▶ **THE PROBLEM**: Show all lines holding "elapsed".

▶ **EXTRACTED DATA**:
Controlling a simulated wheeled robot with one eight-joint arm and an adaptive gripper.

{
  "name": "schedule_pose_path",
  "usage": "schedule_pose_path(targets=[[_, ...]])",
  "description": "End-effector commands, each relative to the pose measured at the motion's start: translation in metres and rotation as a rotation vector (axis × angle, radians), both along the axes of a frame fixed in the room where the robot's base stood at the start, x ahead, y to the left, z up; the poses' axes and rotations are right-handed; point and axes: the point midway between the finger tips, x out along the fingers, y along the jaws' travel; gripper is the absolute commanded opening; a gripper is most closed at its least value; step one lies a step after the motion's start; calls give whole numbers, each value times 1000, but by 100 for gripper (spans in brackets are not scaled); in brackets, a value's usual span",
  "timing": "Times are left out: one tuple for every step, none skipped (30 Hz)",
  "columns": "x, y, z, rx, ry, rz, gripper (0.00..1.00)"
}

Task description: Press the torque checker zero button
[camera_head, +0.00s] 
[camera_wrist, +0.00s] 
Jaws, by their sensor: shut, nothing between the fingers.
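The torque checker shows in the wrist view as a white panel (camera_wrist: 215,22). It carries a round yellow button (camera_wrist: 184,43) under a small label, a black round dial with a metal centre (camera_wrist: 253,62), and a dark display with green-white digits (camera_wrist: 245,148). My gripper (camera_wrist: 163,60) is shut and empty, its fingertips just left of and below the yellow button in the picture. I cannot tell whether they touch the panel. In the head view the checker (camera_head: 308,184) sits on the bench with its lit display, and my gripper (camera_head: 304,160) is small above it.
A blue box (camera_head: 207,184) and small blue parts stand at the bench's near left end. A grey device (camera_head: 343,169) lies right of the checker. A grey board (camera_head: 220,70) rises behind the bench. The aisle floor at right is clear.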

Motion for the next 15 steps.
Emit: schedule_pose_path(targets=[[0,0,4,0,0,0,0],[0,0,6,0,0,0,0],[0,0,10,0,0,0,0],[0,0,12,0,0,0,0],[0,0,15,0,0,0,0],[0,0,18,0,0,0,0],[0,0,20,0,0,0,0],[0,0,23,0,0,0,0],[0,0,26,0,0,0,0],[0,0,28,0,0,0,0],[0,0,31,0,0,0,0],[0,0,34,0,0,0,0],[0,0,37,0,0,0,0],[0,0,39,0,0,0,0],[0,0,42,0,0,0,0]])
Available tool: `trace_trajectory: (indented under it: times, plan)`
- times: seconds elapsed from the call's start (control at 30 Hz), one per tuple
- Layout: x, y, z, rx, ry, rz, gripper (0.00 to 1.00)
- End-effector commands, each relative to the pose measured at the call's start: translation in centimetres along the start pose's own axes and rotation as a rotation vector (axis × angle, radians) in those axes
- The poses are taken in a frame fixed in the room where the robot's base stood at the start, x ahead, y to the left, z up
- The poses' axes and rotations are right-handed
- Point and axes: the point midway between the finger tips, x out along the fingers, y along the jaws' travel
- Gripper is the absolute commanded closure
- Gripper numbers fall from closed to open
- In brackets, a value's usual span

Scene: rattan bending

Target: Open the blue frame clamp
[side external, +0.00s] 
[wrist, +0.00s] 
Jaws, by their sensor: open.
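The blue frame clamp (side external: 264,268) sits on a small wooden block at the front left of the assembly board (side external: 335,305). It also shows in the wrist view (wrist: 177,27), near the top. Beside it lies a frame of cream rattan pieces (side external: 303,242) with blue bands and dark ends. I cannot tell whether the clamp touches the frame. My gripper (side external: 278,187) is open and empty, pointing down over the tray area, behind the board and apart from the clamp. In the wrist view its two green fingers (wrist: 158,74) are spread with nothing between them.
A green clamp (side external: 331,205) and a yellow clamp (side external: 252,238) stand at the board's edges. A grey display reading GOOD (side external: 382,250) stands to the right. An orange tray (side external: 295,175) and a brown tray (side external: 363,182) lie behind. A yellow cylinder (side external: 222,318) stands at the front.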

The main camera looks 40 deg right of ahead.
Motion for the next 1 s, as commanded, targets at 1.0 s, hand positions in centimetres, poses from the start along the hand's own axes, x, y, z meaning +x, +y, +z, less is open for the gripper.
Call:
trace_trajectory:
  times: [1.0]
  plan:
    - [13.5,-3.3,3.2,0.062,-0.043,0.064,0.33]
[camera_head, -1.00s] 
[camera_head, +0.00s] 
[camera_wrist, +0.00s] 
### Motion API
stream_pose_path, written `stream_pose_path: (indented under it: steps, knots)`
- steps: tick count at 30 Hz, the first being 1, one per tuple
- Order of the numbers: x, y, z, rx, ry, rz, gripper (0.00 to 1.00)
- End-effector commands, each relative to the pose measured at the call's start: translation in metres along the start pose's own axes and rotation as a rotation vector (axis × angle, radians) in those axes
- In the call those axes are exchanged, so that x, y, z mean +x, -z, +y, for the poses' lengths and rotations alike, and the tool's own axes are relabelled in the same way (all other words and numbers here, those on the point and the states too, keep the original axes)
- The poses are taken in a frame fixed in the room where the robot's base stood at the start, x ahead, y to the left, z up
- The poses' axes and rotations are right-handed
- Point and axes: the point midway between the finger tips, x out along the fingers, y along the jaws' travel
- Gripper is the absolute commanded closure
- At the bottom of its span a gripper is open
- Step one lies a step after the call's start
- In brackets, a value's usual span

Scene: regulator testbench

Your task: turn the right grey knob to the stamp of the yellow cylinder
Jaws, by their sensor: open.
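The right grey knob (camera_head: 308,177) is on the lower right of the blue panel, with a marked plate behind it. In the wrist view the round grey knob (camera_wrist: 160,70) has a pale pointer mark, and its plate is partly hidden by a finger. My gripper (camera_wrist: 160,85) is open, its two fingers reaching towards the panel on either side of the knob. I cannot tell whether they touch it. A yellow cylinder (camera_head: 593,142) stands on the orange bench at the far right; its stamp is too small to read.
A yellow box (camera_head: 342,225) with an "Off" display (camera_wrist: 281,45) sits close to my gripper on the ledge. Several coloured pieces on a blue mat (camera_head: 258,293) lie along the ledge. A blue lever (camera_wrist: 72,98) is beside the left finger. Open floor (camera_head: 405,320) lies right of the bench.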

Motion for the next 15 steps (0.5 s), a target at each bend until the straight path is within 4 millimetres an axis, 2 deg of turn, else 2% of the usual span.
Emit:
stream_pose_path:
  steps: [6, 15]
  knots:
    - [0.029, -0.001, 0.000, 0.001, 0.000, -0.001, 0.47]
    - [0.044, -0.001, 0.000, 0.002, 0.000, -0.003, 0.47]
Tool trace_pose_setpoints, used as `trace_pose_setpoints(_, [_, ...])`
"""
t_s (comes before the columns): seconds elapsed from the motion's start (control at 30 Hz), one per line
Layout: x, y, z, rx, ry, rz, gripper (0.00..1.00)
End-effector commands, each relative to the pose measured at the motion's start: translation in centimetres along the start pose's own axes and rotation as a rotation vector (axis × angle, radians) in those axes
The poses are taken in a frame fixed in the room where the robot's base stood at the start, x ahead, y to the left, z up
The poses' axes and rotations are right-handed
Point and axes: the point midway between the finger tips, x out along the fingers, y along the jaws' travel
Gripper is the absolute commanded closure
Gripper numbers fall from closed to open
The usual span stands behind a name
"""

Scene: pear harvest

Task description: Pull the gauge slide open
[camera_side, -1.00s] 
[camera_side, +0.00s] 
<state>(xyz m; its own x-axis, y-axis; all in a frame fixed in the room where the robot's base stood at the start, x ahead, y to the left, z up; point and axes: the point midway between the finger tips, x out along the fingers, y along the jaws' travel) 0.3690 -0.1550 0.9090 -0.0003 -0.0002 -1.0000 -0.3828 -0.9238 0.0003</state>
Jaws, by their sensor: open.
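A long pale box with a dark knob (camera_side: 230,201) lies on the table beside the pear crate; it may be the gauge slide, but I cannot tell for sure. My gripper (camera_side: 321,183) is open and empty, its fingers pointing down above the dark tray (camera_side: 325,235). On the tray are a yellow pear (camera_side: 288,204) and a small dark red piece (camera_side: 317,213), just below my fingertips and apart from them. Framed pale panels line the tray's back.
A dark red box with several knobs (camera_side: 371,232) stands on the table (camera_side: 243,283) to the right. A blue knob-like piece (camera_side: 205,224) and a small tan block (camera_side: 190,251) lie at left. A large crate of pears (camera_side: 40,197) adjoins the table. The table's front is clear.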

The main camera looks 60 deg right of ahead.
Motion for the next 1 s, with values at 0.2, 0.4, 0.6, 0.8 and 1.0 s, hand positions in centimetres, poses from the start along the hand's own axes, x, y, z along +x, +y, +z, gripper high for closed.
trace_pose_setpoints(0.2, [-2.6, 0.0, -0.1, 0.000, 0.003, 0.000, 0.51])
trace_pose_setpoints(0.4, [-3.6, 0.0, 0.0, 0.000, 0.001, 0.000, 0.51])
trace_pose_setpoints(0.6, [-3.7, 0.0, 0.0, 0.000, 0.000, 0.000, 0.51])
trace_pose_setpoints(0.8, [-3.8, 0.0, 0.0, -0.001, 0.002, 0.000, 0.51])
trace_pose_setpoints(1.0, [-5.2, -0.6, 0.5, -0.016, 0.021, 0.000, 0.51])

▶ **ANSWER TO THIS EXERCISE**:
- times: seconds elapsed from the call's start (control at 30 Hz), one per tuple
t_s (comes before the columns): seconds elapsed from the motion's start (control at 30 Hz), one per line

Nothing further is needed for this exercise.